• [Requirements]: The lines to be copied run from the one containing "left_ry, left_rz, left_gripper" to the end of the material below; reproduce them exactly, including both ends, and nothing more.

....

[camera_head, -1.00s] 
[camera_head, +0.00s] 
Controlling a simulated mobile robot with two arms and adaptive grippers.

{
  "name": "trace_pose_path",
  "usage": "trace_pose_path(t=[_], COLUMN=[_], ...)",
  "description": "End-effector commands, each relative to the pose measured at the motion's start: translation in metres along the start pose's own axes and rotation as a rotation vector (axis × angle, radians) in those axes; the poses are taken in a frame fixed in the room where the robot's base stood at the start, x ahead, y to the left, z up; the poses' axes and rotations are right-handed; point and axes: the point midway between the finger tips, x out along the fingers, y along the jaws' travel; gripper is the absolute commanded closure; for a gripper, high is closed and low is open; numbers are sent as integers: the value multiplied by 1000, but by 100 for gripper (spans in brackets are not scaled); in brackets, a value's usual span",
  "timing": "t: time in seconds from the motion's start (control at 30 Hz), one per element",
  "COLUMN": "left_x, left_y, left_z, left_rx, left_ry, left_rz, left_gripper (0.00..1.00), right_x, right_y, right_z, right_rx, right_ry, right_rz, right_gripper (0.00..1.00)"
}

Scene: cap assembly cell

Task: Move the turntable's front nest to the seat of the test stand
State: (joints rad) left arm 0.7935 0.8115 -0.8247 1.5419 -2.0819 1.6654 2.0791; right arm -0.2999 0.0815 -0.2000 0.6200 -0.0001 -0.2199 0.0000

....

• [Answer to the problem]:
  "COLUMN": "left_x, left_y, left_z, left_rx, left_ry, left_rz, left_gripper (0.00..1.00), right_x, right_y, right_z, right_rx, right_ry, right_rz, right_gripper (0.00..1.00)"
}

Scene: cap assembly cell

Task: Move the turntable's front nest to the seat of the test stand
State: (joints rad) left arm 0.7935 0.8115 -0.8247 1.5419 -2.0819 1.6654 2.0791; right arm -0.2999 0.0815 -0.2000 0.6200 -0.0001 -0.2199 0.0000

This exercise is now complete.